I set it to bridge mode, made up a long and twisty password and plugged it into 
my LAN. Everything worked! Amazing!

Now I wanted to rearrange the boxes in the wiring corner because the new modem 
is quite a bit larger than the old one. I unplugged the new modem, shifted the 
boxes and plugged it back in. The modem came up just fine, but none of the 
devices on the LAN could see the Internet.

I logged back into the modem and had a look around. Bridge mode was turned off. 
I turned it back on and everything worked, On a hunch, I restarted the modem. 
Bridge mode was turned off. It seems that every time the modem is restarted, it 
resets a few features back to their defaults.

Time/Warner has "tweaked" the modem's firmware to have the following "features" 
that now work differently than the documentation says they should. Here are the 
ones I've noticed so far.

• Bridge mode resets itself on a power cycle.

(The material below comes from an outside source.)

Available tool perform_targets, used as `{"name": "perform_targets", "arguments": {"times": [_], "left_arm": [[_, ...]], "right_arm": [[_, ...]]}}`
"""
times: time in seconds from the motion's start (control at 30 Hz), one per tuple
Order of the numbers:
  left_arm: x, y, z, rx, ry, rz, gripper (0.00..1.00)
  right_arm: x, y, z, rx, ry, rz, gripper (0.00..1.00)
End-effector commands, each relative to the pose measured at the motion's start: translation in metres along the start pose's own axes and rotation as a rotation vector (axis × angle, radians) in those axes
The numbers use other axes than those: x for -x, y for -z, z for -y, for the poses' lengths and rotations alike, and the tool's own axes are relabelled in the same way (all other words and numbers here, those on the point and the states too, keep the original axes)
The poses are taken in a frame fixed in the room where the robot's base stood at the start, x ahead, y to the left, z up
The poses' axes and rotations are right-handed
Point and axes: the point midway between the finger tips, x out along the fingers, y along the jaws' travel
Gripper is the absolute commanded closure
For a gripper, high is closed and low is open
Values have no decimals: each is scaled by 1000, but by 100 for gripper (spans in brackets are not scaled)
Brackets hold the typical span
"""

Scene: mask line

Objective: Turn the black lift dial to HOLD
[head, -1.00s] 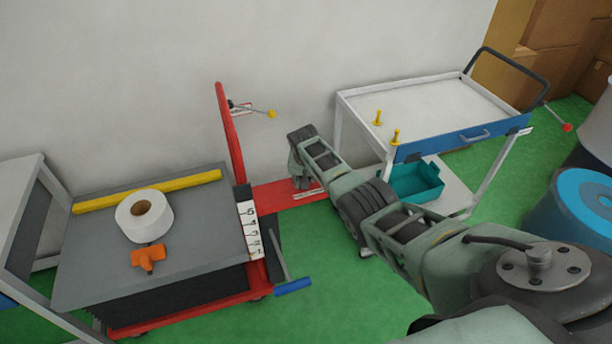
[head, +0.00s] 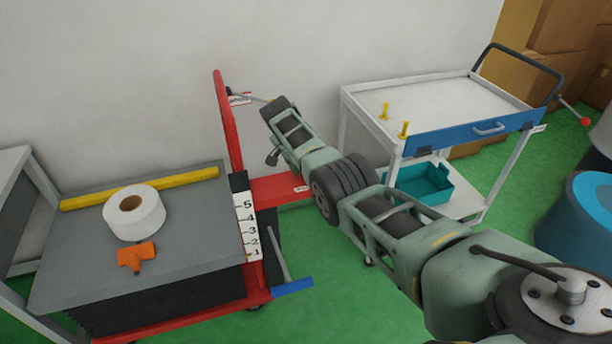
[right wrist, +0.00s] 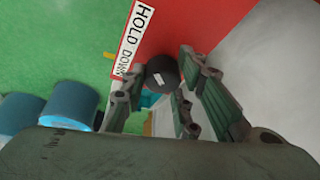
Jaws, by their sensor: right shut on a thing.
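The black lift dial (right wrist: 163,71) shows in the right wrist view, with a short white mark on its face. It stands against a red panel (right wrist: 205,22). A white label (right wrist: 134,38) reading HOLD and DOWN runs beside it. My right gripper (right wrist: 158,76) has its fingers on either side of the dial and is shut on it. In the head view my right gripper (head: 272,157) is beside the red upright of the lift cart, above its red plate (head: 277,190). I cannot make out the dial there. My left gripper is not in view.
The lift table (head: 195,245) holds a white roll (head: 134,212), an orange piece (head: 136,257) and a yellow bar (head: 140,189). A blue-handled pedal (head: 292,287) sticks out in front. A white cart (head: 430,105) with a teal bin (head: 425,183) stands right. Blue drums (head: 575,220) are at far right.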

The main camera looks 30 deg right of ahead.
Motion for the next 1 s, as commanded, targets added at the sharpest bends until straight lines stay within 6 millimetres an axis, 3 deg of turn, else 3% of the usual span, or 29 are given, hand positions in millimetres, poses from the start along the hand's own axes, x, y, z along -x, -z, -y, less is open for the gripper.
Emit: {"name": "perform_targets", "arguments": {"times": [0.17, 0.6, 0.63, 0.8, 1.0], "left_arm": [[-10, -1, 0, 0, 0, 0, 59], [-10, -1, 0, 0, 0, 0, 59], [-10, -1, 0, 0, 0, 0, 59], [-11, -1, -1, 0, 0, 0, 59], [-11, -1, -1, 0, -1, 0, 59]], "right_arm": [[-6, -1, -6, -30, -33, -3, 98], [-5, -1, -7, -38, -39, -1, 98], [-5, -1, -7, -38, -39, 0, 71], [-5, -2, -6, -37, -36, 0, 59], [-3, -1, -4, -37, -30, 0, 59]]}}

• The built-in router won't let you set static IP numbers in its DHCP server 
using the MAC numbers. If you try, it just returns an error.

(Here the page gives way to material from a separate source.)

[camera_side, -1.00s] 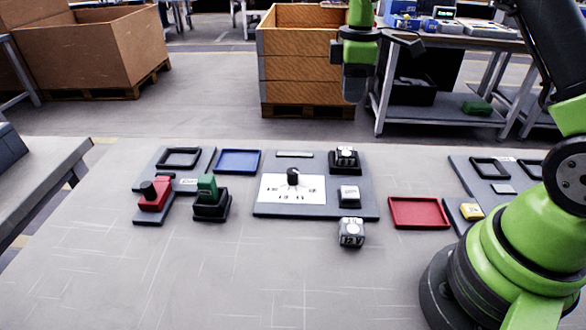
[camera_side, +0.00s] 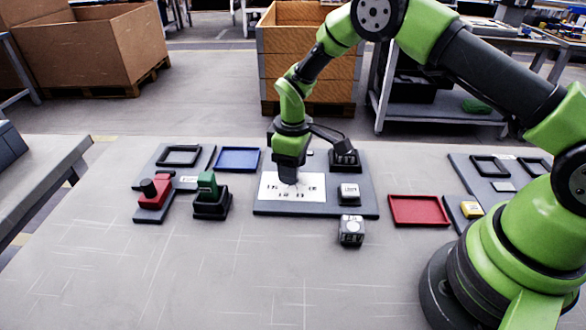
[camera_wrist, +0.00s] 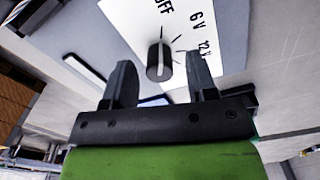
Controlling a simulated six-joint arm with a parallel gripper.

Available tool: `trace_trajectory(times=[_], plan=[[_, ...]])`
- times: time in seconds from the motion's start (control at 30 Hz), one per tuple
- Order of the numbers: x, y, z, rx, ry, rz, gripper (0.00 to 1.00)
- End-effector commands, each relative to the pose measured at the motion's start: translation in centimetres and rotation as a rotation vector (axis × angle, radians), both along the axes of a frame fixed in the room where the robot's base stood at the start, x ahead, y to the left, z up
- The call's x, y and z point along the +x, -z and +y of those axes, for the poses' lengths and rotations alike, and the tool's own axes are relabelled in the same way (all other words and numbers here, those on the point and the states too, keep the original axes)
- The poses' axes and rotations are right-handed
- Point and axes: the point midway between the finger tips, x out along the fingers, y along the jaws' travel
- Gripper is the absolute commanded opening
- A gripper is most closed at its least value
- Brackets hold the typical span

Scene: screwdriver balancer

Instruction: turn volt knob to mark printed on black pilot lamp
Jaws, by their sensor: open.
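The dark volt knob (camera_wrist: 158,62) with a pale pointer line stands on a white dial card (camera_side: 280,191). In the wrist view the card (camera_wrist: 150,25) reads OFF, 6 V and 12 V. My gripper (camera_side: 288,180) is above the dial and hides the knob in the side view. In the wrist view my gripper (camera_wrist: 159,62) is open, with one finger on each side of the knob and gaps visible. A small dark block with a pale printed face (camera_side: 351,230), perhaps the pilot lamp, stands in front of the panel; its print is too small to read surely.
The grey panel (camera_side: 330,210) also bears a pale-topped block (camera_side: 349,193) and a black block (camera_side: 344,160). A red tray (camera_side: 418,211) lies to the right, a blue tray (camera_side: 238,160) to the left. Red (camera_side: 155,193) and green (camera_side: 208,187) parts stand left. The front table is clear.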

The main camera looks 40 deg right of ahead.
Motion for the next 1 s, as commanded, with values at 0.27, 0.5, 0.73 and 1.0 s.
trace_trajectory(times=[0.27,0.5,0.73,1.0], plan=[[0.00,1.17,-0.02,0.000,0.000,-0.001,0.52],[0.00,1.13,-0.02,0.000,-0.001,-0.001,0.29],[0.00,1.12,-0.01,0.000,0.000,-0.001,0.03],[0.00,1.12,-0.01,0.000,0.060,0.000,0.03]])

• It seems to insist on using a 192.168.0.x address space instead of the 
192.168.100.x that I've been using.

• It won't remember non-Insight DNS settings after a power cycle.

• It won't handshake properly with DynDNS.

• The built in firewall will (sometimes??) forget custom configurations on a 
power cycle.

I talked to an Insight rep on the phone last evening and asked him if there was 
a list of Time/Warner "features" for the modem. He doesn't know of one.

There is an Insight administrative interface for the modem, but it has a secret 
password that changes every day. (I kid you not.) Insight can get into the 
modem through this "secret" back door to change some of the settings. The 
person I talked to on the phone offered to have this done to permanently 
lobotomize it, so it will run in nothing but bridge mode. I think I'll take him 
up on the offer.

Is this the opening salvo of what can be expected from the Time/Warner takeover 
of Insight?


PS/ The modem does  move data just as fast as the previous one. I’m getting 
24.3 Mb/s down and 1.44 Mb/s up when connected to the machine in my office.